La proposition initiale du groupe de la Gauche démocrate et républicaine nous semblait en tout point recevable. Elle prévoyait d'aligner les conditions d'accès à la PMR 2, soit 699 euros mensuels, tout en permettant le cumul de diverses prestations – réversion ou majoration pour les enfants ou le conjoint à charge. La majorité a souhaité supprimer cette disposition additionnelle. Nous en voulons le rétablissement : 700 euros par mois, est-ce un privilège ?

Le texte prévoit aussi de faire en sorte que les femmes d'agriculteur, les conjoints collaborateurs et les aidants familiaux accèdent au même complément différentiel de point retraite complémentaire obligatoire, pour leur permettre d'atteindre, comme les chefs d'exploitation, des pensions équivalentes à 85 % du SMIC à compter de la fin 2021. Cet article, vous n'en voulez pas. Nous pensons, nous, qu'il faut le rétablir.

La proposition de loi prévoit enfin la limitation à cinq ans, après le 1er juillet 2022, du statut de conjoint collaborateur pour ceux qui font ce choix. C'est bien entendu souhaitable si nous voulons progressivement mettre un terme au problème que nous rencontrons.

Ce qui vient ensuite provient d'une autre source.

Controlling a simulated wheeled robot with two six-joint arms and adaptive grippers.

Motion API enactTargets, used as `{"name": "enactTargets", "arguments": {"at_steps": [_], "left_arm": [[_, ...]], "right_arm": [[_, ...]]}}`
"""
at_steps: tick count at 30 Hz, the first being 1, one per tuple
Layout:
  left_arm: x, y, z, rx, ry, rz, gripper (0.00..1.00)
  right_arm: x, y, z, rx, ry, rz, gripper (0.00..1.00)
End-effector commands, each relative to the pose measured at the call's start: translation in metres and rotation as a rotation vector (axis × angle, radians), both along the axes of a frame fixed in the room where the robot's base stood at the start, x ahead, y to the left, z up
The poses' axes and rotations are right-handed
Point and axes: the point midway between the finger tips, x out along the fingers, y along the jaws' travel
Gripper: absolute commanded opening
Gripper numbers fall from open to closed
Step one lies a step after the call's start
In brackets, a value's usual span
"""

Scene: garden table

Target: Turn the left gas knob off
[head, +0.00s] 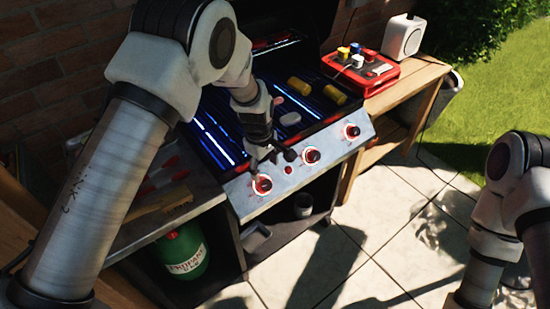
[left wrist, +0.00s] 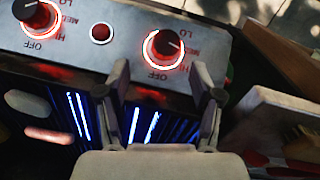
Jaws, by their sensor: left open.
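The left gas knob (head: 262,185) is on the sloped metal front panel of the grill (head: 290,178), with a lit red ring around it. In the left wrist view the same knob (left wrist: 163,46) is dark, with a small light mark on its right side, towards the MED lettering; OFF is printed below it. My left gripper (head: 262,158) is open and empty, just above the knob in the head view. In the left wrist view its fingertips (left wrist: 159,72) are spread on either side below the knob, not closed on it. My right gripper is out of view.
The middle knob (head: 311,156) and right knob (head: 351,131) also glow red; a red button (head: 289,155) sits between left and middle. Blue flames show under the grate, which holds corn (head: 299,86). A green gas bottle (head: 183,251) stands below left.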

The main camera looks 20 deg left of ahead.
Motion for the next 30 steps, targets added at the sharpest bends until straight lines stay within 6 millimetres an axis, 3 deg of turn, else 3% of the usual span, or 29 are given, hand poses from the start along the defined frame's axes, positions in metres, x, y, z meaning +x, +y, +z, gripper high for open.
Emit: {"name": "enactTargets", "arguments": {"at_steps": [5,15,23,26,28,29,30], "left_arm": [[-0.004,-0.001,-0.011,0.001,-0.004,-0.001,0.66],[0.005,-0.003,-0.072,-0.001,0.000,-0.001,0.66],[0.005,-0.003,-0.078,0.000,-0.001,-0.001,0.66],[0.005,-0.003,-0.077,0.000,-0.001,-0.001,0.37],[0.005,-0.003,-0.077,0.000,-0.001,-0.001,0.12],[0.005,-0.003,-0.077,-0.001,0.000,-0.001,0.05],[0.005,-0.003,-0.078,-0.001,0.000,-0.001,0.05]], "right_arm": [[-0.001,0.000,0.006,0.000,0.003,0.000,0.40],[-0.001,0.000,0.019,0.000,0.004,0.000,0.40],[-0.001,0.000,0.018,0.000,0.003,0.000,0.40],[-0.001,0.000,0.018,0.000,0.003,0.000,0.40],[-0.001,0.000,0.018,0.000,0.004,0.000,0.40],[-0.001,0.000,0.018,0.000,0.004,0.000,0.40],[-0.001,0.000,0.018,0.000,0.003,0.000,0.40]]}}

Il est évident que nous devons y voir clair concernant le coût de ces mesures et leurs financements, et disposer d'assurances quant à leur mise en œuvre par la MSA. L'État devra fournir à cette dernière les moyens nécessaires pour agir en ce sens.

Lors des débats interrompus sur le projet de loi instituant un système universel de retraite, le groupe Les Républicains a formulé de nombreuses propositions pour améliorer le sort des agriculteurs retraités. Nous persistons à penser que les paysans méritent de percevoir des pensions décentes, en rapport avec les efforts qu'ils fournissent, les risques qu'ils prennent et les cotisations qu'ils versent – mais ceci est un autre débat, puisque nous ne cherchons aujourd'hui qu'à apporter des solutions aux seuls retraités. Nous devrons donc nous retrouver pour la suite.

Dans cette attente, vous pouvez, monsieur le président Chassaigne, compter sur notre soutien.